Portret Edzia Raczyńskiego

Portret Edzia Raczyńskiego

Description:
Olga Boznańska’s (1865-1940)
education began with private lessons in drawing, then she attended the Women’s Courses of Baraniecki in Krakow. As a woman, she could not be a student at the Academy. An important stage of her education was her stay in Munich and visits to European museums, where she was delighted with Velázquez, Monet and Whistler. Her goal was Paris, and that is where she settled and opened a studio after her first successes at exhibitions throughout Europe. She painted landscapes, still lifes, interior scenes and moody portraits, for which she became famous.

Description of the painting:
The titular “Edzio” is Edward Bernard Raczyński at the age of thirteen, the future diplomat and President of the Republic of Poland in Exile. He looks boldly, with bright eyes, a slightly raised nose and full lips that blush. The gesture of his crossed arms adds to the expression of nonchalance and self-confidence of the model. Perhaps this was a defensive gesture against the penetrating eye of the artist looking not only for the appearance but also the character of the portrayed.

The bright, shiny eyes look at us boldly, decisively and without embarrassment. Under the raised nose, the full lips blush. The proud face is decorated with protruding ears. The upright figure with crossed arms seems to give the model even more determination, self-confidence, and even nonchalance. Perhaps only the slight blush on the cheeks, the pink ears and the hidden hands testify to the skilfully hidden embarrassment that accompanied many of Boznańska’s young models.

However, the thirteen-year-old Edward Bernard, who probably posed in the presence of his father, or perhaps an older brother or mother, was not allowed to show impatience or embarrassment. He stands proudly, neatly combed, impeccably dressed, with a starched collar and straight back. Boznańska, as she was used to, surely made him pose for many hours, during which she watched the young man carefully. She was more interested in painting the soul and character of the models than their superficiality, which often, as in this case, is blurred by the matte haze obtained by painting with a dry brush on an unprimed cardboard.

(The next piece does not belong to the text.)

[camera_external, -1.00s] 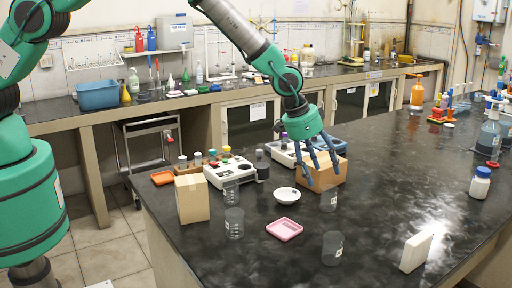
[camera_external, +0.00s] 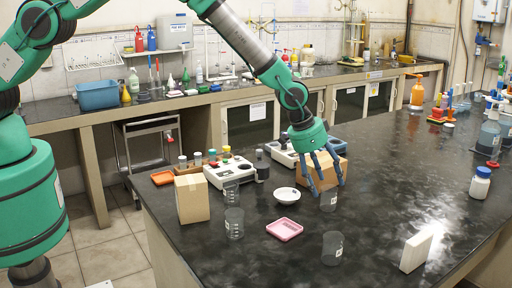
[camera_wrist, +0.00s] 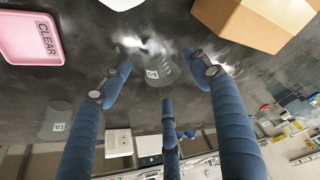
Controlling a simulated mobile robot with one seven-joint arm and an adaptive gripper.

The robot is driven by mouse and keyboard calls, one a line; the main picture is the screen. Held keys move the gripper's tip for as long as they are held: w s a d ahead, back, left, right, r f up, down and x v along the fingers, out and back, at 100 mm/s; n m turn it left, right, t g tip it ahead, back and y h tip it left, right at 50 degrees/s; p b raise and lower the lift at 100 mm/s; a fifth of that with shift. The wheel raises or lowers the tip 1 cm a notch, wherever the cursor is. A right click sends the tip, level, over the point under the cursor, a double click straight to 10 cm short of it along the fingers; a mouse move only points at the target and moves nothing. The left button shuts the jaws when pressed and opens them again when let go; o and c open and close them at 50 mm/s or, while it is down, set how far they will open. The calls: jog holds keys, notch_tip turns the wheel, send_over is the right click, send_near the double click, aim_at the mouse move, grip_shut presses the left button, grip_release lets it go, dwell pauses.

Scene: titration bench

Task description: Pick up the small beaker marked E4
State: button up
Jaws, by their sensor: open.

Although a diligent student of the Third Imperial and Royal High School in Krakow, an aristocrat, he was certainly dreaming of bold plans for the future, he could not know what we know today. Edward Bernard lived for one hundred and two years. He managed to get married three times in this time. His last wedding took place when he was almost one hundred years old. The young boy in the painting could not also know that he would live through two world wars and spend most of his life away from his native country. From 1919 he worked in the service of independent Poland, the most important of which he took up in London in 1934-45 as the ambassador of the Republic of Poland. In history, he is best remembered as the President of the Republic of Poland in Exile. In 1991, he founded the Raczyński Foundation at the National Museum in Poznań, which transferred the rights to the palace-park complex in Rogalin, with the Gallery of Paintings and the former manor. One of the exhibitions in the Rogalin palace, located in its north wing, presents his London office. He was buried in the family church-mausoleum, named after St. Marcelina in Rogalin.